RECORDS FOR THIS EXERCISE:
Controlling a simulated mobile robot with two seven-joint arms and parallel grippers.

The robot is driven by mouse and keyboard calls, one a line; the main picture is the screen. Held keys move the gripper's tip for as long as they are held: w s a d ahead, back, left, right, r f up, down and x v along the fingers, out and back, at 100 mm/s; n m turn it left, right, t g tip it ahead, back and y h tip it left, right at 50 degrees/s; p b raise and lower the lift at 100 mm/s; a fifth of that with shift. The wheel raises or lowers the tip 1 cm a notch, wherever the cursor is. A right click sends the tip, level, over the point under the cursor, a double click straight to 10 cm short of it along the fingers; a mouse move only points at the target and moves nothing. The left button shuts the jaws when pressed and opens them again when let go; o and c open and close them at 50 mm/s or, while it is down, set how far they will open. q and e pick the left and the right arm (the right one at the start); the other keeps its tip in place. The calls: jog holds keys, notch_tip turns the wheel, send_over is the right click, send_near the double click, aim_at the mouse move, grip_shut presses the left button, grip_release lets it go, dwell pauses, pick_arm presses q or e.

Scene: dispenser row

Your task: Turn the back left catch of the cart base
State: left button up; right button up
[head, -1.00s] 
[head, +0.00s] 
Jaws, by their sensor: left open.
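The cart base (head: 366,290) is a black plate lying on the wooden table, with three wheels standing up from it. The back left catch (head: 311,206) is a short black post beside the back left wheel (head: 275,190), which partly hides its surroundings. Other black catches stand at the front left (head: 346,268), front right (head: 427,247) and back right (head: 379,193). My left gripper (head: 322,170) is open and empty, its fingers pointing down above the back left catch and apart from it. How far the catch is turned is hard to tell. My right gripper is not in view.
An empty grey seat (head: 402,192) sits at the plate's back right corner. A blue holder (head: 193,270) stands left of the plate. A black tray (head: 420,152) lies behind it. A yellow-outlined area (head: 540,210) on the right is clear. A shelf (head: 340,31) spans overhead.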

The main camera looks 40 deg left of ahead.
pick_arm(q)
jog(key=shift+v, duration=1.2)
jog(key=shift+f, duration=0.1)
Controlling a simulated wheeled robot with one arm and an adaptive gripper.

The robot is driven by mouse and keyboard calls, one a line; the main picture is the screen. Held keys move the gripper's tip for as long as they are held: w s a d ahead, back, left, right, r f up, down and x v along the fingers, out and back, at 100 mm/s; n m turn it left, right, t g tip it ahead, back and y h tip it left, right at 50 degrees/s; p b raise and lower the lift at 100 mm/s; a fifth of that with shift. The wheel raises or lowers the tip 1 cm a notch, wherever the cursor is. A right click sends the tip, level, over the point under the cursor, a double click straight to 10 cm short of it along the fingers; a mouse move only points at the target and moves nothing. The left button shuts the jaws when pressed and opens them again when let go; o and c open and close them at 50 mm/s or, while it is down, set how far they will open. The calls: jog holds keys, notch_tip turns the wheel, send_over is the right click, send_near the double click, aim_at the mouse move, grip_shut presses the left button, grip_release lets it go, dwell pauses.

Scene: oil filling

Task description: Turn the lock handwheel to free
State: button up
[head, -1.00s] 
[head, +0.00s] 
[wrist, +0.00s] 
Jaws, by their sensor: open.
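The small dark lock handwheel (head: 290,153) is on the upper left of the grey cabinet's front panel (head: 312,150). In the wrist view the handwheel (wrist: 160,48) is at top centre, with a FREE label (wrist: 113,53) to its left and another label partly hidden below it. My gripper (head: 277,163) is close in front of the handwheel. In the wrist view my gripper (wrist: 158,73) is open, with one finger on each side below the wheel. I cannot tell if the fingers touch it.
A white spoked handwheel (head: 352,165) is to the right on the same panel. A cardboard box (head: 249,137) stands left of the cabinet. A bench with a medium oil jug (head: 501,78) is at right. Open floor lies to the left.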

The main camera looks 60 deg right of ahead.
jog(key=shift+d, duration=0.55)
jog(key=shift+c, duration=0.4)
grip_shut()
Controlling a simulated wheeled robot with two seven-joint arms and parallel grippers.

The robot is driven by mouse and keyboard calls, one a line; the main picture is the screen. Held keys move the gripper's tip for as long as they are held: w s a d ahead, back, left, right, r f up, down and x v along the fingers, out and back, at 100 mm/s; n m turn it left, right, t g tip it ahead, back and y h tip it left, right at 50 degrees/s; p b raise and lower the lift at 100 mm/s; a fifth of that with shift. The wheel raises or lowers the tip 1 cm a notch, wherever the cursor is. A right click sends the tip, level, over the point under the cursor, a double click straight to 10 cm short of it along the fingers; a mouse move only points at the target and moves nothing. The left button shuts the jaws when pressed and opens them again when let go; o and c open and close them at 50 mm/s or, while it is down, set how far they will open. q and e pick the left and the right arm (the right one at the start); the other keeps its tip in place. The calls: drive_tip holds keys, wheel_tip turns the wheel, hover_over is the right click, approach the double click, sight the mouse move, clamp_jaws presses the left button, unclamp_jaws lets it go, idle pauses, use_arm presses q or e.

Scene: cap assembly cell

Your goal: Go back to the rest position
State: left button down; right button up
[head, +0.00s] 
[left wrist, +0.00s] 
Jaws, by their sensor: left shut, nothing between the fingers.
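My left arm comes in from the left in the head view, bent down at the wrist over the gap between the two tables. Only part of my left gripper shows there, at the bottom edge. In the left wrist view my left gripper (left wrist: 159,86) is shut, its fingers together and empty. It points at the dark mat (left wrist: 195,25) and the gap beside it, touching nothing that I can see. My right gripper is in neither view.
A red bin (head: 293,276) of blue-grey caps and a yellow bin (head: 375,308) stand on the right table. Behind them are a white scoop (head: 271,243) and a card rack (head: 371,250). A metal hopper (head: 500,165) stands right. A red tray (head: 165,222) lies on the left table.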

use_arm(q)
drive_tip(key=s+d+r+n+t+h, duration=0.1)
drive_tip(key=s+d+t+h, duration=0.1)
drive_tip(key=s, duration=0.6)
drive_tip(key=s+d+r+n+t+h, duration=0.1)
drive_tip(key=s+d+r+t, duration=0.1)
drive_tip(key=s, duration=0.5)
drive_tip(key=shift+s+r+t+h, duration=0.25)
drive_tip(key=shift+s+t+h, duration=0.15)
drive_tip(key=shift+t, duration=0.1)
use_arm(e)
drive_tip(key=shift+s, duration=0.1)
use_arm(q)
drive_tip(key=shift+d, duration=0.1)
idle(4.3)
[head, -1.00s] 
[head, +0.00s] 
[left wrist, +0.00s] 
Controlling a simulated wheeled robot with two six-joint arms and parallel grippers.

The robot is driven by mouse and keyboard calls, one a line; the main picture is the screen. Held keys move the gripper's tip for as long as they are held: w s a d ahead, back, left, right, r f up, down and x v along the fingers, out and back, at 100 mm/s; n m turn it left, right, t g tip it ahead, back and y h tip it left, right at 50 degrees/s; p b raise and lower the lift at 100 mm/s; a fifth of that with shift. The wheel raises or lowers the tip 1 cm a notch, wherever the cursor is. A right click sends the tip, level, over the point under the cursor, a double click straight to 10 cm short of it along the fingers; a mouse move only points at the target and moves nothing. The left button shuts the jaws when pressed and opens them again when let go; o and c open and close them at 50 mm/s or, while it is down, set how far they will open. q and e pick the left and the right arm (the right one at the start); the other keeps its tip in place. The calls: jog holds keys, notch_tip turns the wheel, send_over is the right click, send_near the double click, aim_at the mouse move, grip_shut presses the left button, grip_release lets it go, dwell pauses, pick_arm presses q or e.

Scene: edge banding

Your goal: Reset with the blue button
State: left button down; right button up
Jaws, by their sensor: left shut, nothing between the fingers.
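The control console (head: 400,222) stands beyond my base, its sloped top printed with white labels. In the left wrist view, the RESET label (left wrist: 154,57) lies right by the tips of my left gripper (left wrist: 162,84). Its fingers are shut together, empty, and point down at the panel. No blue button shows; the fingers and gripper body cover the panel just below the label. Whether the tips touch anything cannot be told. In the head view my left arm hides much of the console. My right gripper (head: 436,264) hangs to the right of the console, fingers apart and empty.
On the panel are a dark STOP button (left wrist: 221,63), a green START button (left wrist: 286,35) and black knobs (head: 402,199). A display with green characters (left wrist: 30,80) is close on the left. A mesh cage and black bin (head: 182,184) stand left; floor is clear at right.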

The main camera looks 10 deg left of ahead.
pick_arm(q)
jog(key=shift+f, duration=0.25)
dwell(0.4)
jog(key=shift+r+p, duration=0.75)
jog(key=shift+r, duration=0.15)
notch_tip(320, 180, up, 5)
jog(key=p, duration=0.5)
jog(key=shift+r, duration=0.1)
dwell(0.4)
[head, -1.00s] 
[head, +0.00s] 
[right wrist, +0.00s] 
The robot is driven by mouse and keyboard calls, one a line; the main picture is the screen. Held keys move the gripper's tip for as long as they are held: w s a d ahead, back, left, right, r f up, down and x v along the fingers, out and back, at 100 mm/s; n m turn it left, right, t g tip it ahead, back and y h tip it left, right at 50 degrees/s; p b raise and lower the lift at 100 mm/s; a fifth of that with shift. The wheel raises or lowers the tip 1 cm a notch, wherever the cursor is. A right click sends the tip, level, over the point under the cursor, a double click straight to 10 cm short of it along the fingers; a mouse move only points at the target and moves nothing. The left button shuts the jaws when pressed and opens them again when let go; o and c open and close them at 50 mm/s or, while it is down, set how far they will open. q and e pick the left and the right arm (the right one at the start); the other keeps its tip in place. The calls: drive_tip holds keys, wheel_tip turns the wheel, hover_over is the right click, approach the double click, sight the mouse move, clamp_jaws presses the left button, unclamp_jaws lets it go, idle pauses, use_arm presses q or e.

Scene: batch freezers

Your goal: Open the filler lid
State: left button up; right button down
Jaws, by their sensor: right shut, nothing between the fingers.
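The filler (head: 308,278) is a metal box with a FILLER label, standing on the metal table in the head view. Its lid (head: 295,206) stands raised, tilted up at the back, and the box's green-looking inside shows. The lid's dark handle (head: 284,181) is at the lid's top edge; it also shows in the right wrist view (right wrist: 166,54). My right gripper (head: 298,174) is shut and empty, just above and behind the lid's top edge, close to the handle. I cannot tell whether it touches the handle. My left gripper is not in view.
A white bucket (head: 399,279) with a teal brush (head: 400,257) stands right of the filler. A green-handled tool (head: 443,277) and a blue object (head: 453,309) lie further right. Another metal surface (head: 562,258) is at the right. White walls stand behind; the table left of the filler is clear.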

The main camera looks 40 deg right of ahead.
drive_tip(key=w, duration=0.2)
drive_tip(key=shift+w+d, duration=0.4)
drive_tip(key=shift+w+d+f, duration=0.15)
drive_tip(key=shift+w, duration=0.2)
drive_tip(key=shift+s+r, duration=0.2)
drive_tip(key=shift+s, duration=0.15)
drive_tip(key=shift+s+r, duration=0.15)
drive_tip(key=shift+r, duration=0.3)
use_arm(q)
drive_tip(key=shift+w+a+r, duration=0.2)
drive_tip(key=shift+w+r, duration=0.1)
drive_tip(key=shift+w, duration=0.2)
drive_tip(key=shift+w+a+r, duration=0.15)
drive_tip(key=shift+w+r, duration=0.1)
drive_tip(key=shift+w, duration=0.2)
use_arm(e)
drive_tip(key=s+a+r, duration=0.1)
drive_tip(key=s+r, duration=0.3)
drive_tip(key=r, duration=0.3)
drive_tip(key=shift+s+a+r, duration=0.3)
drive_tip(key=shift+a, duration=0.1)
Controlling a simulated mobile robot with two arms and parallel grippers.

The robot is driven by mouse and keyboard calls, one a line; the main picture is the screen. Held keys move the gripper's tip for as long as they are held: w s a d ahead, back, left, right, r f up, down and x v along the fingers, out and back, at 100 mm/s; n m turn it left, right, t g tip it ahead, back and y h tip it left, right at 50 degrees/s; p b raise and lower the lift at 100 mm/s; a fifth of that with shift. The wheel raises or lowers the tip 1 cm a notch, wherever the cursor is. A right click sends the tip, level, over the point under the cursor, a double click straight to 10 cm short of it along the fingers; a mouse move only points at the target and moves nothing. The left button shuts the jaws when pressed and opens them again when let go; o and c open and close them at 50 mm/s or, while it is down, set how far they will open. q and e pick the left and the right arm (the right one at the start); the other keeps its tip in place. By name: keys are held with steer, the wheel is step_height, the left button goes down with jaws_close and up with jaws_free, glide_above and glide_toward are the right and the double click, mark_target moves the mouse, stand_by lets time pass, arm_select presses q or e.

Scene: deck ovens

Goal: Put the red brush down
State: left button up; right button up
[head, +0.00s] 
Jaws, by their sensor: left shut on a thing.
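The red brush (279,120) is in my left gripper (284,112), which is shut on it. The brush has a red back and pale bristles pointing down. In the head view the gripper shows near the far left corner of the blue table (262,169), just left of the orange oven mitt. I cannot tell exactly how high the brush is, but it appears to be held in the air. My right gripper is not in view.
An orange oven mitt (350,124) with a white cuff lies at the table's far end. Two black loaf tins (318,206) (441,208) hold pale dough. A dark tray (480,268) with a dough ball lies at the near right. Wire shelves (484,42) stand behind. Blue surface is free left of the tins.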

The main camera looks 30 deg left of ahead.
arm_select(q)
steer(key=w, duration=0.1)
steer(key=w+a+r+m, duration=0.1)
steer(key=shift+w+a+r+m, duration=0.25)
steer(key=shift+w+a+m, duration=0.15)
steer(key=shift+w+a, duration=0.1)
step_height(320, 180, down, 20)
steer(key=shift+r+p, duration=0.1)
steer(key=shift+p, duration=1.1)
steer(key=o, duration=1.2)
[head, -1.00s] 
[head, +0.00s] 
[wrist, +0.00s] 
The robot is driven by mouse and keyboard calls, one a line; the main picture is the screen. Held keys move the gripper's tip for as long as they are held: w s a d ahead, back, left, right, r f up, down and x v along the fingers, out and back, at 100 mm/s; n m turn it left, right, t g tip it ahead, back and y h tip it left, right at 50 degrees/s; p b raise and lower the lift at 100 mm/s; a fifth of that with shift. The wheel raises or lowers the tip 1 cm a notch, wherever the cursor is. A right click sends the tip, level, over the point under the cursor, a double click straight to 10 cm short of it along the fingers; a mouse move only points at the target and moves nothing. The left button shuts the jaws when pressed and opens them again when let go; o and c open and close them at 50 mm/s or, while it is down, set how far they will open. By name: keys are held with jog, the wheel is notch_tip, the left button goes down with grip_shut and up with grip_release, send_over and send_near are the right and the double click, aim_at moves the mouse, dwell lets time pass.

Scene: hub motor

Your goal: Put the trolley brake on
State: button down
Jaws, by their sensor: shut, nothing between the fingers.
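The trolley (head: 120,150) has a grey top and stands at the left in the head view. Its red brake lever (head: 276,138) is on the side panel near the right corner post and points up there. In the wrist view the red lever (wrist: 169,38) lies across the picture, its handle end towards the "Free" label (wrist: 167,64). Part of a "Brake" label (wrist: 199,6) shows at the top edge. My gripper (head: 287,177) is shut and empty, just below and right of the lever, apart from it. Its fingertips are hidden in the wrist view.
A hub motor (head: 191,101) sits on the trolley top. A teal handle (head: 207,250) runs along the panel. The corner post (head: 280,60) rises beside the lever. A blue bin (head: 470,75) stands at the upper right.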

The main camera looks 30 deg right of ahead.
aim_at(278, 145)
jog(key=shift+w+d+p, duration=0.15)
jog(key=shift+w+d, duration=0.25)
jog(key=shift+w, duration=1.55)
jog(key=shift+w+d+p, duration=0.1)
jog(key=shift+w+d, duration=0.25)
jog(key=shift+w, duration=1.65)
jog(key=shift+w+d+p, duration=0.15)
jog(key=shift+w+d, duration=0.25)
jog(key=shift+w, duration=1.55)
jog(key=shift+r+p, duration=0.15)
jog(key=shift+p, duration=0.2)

WORK TO BE COMPLETED: Pick out each line above that includes "parallel" and show it.

RESPONSE TO THE TASK:
Controlling a simulated mobile robot with two seven-joint arms and parallel grippers.
Controlling a simulated wheeled robot with two seven-joint arms and parallel grippers.
Controlling a simulated wheeled robot with two six-joint arms and parallel grippers.
Controlling a simulated mobile robot with two arms and parallel grippers.

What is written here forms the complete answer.